::: Record set :::

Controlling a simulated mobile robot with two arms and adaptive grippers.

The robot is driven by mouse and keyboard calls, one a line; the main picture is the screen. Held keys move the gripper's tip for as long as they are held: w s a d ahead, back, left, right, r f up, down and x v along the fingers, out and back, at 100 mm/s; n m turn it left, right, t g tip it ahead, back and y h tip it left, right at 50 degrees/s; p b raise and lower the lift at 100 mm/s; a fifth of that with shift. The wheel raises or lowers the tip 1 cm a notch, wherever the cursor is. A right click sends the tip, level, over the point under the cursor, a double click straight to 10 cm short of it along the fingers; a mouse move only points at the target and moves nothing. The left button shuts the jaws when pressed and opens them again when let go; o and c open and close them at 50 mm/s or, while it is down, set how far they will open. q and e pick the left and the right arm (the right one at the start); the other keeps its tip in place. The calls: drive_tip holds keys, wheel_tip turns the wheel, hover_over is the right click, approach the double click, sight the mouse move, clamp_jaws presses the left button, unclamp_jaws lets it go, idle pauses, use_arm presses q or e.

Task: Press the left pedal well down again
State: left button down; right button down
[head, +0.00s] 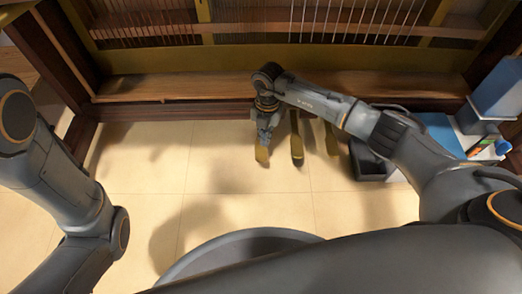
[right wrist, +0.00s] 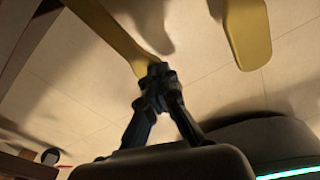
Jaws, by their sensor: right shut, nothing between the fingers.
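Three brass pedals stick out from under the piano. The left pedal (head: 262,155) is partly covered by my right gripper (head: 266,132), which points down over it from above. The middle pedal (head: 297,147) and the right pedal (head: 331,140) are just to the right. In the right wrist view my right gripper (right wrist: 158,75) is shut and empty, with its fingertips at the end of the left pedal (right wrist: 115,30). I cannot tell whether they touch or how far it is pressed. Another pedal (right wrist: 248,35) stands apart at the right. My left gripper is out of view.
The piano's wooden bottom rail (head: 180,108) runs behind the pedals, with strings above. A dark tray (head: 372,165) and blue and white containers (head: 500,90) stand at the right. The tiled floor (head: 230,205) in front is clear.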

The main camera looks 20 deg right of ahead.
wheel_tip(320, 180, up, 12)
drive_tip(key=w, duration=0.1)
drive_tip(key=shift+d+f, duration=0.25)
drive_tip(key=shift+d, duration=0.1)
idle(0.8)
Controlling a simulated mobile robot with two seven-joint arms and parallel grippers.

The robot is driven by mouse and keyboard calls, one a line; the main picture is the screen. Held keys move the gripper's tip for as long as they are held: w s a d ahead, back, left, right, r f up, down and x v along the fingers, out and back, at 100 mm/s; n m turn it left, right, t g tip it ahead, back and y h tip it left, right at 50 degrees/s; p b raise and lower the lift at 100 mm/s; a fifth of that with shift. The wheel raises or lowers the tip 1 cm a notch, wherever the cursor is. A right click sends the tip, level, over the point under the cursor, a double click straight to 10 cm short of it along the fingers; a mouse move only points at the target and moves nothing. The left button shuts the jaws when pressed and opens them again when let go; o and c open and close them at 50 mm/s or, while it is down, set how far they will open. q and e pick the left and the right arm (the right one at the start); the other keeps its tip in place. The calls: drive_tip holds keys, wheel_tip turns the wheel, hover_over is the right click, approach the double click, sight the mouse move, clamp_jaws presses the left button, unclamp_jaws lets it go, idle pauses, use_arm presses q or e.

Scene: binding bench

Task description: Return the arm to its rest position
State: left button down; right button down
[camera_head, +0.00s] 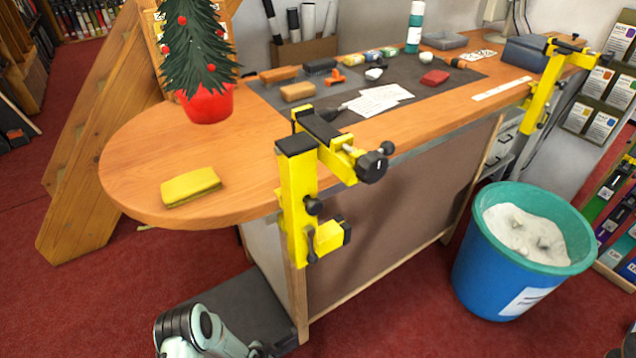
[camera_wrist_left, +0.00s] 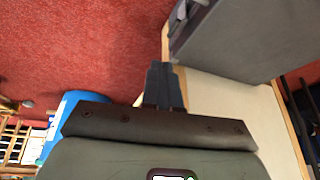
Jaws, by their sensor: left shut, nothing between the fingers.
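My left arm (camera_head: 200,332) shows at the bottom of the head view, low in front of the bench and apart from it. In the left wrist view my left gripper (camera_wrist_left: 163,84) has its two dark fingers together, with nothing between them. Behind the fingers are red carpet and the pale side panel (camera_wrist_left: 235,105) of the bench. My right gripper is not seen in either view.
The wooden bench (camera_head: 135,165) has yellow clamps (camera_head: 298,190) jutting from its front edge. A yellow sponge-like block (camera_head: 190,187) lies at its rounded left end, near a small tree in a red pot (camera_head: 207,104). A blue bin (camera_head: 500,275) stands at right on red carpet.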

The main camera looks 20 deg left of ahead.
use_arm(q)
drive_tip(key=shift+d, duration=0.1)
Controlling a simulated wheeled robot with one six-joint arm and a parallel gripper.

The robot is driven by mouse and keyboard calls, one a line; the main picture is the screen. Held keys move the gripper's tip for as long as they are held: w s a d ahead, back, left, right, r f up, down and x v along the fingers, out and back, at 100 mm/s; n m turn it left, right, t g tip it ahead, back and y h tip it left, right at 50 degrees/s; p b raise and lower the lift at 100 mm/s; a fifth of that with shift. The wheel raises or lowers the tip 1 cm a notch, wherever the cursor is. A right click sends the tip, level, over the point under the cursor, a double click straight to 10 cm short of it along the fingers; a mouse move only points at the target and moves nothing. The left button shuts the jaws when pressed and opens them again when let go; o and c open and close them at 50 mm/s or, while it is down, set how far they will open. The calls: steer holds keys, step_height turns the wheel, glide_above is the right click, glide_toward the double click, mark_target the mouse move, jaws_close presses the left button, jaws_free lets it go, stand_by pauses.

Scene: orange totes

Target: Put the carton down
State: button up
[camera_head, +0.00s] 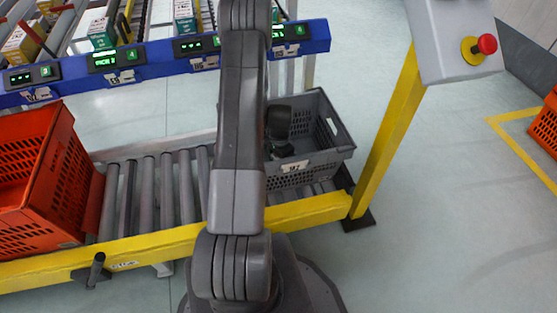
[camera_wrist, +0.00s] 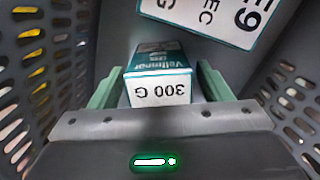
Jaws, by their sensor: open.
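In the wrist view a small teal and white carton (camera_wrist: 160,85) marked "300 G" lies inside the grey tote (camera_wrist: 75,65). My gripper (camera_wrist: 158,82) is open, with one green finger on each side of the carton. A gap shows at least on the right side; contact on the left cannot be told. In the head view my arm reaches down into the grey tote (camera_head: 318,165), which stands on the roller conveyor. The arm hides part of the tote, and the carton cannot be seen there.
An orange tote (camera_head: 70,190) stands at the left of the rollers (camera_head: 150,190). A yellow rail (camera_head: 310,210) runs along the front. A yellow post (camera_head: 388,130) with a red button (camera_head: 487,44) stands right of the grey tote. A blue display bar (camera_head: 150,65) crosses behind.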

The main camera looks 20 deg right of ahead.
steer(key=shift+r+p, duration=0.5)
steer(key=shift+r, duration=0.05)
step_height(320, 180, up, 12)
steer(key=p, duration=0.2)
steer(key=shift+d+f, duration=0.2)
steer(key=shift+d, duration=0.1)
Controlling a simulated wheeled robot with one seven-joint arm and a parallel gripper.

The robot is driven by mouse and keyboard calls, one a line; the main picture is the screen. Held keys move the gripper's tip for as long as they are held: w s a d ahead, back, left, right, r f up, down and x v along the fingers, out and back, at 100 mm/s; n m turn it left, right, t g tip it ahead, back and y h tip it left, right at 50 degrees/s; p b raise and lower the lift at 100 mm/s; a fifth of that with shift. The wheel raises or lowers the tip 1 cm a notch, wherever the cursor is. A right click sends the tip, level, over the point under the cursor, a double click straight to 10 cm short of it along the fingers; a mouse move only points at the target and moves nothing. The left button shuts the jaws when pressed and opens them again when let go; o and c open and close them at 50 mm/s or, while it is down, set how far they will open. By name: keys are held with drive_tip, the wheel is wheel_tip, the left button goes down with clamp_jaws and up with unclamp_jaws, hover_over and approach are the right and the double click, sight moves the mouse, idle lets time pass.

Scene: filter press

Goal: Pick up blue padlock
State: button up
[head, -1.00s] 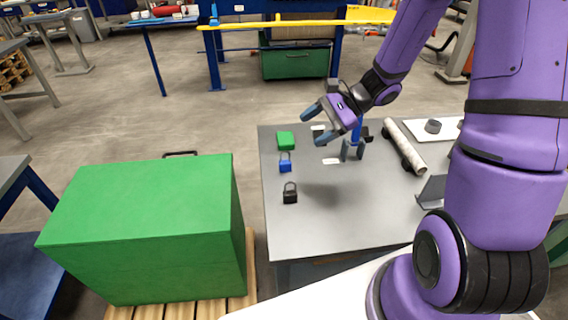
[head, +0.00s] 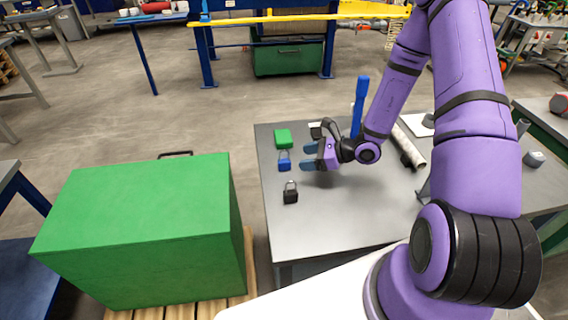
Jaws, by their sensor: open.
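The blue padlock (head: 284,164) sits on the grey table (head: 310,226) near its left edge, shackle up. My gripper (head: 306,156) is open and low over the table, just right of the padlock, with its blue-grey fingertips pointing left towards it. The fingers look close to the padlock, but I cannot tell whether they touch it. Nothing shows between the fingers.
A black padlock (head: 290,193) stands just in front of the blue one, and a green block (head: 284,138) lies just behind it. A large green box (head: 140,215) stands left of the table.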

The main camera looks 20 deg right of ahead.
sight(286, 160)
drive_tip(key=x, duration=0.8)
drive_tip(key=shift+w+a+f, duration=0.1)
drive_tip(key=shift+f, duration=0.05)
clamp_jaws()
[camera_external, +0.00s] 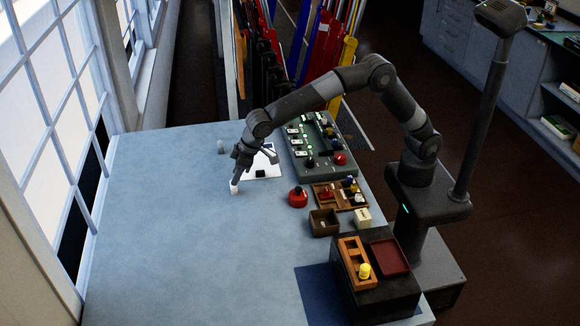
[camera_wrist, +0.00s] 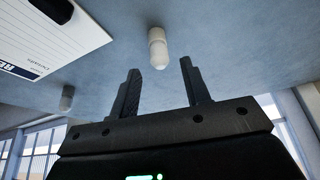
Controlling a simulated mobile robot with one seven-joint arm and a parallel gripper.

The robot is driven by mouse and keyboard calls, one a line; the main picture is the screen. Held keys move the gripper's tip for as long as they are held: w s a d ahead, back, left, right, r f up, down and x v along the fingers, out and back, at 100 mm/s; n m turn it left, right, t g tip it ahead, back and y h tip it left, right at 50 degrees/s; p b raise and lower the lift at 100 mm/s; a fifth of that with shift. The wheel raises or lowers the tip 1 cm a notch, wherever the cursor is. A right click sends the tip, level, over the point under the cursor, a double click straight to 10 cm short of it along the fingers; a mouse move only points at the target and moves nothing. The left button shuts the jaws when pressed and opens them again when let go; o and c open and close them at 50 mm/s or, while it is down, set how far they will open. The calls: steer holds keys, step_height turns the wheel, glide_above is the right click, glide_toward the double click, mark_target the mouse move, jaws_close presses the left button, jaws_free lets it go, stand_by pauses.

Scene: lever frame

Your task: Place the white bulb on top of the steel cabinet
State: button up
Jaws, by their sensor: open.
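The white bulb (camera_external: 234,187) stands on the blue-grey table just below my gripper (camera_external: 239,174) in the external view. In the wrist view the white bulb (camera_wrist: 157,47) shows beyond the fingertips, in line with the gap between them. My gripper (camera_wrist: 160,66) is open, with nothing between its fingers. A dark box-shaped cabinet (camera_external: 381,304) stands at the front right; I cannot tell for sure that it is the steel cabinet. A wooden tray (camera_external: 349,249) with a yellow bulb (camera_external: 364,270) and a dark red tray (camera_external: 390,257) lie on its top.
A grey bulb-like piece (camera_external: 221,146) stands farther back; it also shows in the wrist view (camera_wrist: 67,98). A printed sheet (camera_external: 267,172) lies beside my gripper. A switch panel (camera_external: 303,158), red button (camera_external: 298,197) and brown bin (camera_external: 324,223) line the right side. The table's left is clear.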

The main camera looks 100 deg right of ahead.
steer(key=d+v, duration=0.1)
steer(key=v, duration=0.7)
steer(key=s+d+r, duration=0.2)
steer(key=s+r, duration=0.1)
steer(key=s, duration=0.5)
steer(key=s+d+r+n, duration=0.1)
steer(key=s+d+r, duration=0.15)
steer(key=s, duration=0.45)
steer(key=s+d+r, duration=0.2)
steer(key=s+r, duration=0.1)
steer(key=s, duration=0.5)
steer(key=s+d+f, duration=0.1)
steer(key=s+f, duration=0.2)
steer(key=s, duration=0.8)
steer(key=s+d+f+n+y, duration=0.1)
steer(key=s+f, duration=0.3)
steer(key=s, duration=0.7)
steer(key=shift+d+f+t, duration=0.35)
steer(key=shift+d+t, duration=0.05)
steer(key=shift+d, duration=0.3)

:::

Set task: Where does the word "joint" appear? Return each line that holds it.

Written response:
Controlling a simulated mobile robot with two seven-joint arms and parallel grippers.
Controlling a simulated wheeled robot with one six-joint arm and a parallel gripper.
Controlling a simulated wheeled robot with one seven-joint arm and a parallel gripper.
Controlling a simulated mobile robot with one seven-joint arm and a parallel gripper.

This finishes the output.